* Task instructions: Scan the data below and pick out the lines containing the word "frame".

* Provided material:
— Start —
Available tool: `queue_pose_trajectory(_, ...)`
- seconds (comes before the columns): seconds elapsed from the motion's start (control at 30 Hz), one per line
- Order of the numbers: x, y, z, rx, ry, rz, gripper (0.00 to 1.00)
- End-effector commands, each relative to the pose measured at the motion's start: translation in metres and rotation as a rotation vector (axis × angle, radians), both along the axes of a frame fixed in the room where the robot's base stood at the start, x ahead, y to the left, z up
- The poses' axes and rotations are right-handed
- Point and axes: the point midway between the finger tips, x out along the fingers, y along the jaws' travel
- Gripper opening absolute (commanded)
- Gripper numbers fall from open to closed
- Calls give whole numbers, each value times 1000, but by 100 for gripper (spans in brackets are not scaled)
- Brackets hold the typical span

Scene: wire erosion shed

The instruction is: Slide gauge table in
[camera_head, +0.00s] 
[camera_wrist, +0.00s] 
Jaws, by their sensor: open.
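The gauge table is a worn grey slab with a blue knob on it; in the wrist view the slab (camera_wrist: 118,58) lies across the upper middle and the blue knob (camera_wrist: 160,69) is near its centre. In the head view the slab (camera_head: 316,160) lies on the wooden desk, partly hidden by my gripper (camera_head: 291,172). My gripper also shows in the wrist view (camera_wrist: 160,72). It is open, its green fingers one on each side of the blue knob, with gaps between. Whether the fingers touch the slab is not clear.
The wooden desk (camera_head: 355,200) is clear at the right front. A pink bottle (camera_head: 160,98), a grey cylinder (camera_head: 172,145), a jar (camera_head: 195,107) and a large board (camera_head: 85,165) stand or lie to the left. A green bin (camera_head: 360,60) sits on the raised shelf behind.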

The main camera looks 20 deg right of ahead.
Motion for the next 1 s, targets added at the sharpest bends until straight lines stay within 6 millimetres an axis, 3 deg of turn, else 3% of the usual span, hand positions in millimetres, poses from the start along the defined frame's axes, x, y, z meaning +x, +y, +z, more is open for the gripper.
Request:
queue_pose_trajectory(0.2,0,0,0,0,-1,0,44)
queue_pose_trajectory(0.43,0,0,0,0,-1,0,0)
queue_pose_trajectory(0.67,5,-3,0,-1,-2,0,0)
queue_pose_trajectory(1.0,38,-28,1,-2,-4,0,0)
— End —
* Right answer:
- End-effector commands, each relative to the pose measured at the motion's start: translation in metres and rotation as a rotation vector (axis × angle, radians), both along the axes of a frame fixed in the room where the robot's base stood at the start, x ahead, y to the left, z up
Motion for the next 1 s, targets added at the sharpest bends until straight lines stay within 6 millimetres an axis, 3 deg of turn, else 3% of the usual span, hand positions in millimetres, poses from the start along the defined frame's axes, x, y, z meaning +x, +y, +z, more is open for the gripper.

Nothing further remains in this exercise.